The Infantry Basic Officer Leadership Course (IBOLC) traces its history to the School of Musketry, formed on 1 April 1907 at the Presidio of Monterey, California. This school was moved to Fort Sill, Oklahoma in 1915, where it was re‐designated the Infantry School of Arms. On 18 September 1918, the War Department issued orders moving the Infantry School of Arms to an obscure post named Camp Benning and the school’s first class of newly commissioned officers arrived on 2 December 1918 to “master those weapons which a soldier himself carries on foot.”

The Infantry School of Arms recognized the need for a unit of trained cadre and instructors to demonstrate the tactics and doctrine taught at the school. In 1919, the 29th Infantry Regiment was established to serve in this capacity for the next twenty‐four years.

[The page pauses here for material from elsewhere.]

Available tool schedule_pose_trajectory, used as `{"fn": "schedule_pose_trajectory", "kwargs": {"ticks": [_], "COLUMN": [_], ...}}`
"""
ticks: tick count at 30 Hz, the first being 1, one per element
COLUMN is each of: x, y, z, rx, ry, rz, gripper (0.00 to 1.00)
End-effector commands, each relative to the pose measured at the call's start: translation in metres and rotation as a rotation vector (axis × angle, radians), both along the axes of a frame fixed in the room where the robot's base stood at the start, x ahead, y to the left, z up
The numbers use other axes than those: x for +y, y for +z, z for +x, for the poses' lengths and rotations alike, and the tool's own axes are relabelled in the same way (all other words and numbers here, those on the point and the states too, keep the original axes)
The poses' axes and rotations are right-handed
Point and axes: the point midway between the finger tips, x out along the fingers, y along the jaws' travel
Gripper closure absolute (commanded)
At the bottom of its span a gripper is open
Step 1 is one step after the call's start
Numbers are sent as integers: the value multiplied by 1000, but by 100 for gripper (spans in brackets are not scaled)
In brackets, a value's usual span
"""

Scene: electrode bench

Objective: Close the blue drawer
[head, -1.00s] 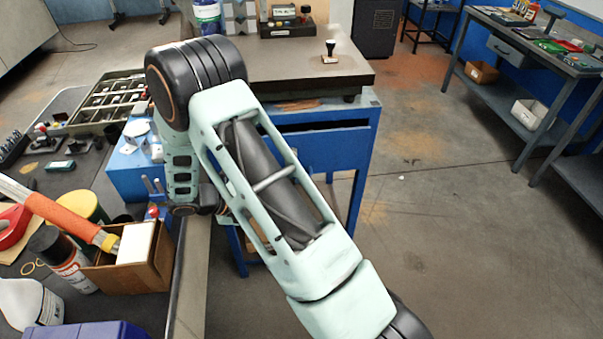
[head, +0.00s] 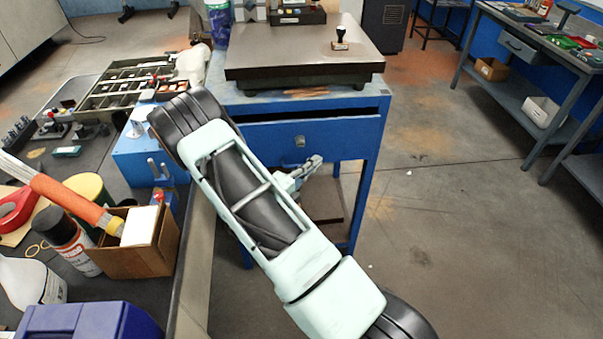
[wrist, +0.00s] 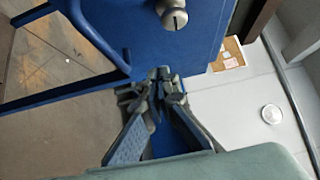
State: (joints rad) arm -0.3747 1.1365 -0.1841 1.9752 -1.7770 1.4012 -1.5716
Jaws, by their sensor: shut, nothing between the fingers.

War Department General Order 7 officially established the Infantry School at Camp Benning, Georgia on 30 January 1920 with the mission “to prepare selected officers to perform Infantry duties required in peace and war with emphasis on the art of command and leadership.” During that first year, 702 officers attended the course at Camp Benning, the largest body of student officers assembled in a time of peace for training in the art of war during America’s first 144 years. In 1940, the Infantry School became a separate part of the post and on 13 November 1941 the Student Training Units were reorganized into two student regiments and trained both officers and enlisted men.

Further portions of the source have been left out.